List, from the lines below, each one with "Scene" in it.

Rows from a robot dataset
========================================================================

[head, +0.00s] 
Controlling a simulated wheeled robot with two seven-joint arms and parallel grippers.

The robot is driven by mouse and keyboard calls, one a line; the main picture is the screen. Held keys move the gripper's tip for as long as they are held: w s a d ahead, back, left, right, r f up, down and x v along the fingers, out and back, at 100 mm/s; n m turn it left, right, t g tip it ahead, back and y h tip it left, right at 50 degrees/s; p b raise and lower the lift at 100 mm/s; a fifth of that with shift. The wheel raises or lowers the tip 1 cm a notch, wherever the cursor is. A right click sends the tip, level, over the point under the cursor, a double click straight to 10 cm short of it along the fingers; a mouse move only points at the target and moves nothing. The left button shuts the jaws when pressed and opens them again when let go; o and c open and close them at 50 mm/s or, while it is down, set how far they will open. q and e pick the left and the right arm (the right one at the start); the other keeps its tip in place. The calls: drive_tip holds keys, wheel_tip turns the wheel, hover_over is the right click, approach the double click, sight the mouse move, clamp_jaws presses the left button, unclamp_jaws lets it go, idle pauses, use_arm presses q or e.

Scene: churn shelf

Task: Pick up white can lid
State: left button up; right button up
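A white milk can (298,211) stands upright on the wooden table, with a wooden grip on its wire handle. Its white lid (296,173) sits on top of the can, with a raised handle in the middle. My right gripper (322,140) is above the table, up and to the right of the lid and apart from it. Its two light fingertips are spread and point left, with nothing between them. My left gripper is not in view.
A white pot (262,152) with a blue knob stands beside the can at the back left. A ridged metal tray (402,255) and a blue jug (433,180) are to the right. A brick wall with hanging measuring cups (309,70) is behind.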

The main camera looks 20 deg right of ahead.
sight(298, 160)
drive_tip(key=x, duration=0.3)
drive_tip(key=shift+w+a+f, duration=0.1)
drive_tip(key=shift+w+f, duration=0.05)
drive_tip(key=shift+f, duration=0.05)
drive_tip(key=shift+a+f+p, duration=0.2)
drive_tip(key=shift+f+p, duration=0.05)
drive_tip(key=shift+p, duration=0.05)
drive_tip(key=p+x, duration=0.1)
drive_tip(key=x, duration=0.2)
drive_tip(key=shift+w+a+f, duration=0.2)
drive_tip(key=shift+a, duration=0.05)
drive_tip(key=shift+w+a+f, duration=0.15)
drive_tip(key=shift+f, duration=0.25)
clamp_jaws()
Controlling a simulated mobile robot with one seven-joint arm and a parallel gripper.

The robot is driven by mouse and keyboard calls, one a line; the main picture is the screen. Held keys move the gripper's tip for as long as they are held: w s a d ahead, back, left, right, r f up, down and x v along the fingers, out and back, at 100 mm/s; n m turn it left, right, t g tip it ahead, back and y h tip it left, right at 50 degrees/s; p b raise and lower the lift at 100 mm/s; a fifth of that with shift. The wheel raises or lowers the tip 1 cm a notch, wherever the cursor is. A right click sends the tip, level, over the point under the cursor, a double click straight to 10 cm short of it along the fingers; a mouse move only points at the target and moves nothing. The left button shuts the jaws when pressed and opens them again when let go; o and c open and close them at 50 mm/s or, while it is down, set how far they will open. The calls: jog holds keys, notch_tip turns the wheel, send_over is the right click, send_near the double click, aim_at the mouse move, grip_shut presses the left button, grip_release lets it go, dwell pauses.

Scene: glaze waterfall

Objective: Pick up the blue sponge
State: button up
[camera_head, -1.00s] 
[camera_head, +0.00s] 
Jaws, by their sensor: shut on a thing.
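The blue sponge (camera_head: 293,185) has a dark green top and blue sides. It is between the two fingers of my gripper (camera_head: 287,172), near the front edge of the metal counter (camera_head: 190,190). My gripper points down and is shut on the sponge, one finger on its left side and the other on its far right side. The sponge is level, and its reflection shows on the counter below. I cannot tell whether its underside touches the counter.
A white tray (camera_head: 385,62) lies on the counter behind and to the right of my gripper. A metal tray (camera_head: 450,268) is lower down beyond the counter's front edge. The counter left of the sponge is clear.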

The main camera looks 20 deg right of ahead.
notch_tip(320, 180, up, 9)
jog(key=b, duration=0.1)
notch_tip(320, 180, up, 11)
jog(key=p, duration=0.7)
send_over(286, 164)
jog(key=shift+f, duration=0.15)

========================================================================

[OUTPUT FOR THIS EXERCISE]
Scene: churn shelf
Scene: glaze waterfall

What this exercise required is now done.